Star Knitwear’s debts are estimated at around Rs 1.5 billion, with assets valued at approximately Rs 200 million.
Since the company previously received significant funding from the Mauritius Investment Corporation (MIC) and MauBank to stay operational, the Receiver Manager has been asked to investigate for possible misappropriation of funds.
As the company was unable to pay salaries, the Ministry of Labour intervened to ensure workers received wages through the Wage Guaranteed Fund, part of the Workers’ Rights Act. This fund can cover wages for up to three months.
Reacting to the outcome, Reeaz Chuttoo, head of the Confederation of Public and Private Sector Workers, welcomed the resolution.

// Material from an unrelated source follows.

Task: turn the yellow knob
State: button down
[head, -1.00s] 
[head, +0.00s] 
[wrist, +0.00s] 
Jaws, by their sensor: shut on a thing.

He called on the government to settle the company’s debts with MIC and other institutions so that workers and the Receiver Manager can be paid first when assets are sold.
Chuttoo also expressed satisfaction that workers agreed to the proposed compensation of 15 days’ pay per year of service, along with reimbursement for unused leave and vacation leave.
He explained that the union supported this because the company lacks funds. Pursuing legal action for three months’ pay per year would have been futile, he added.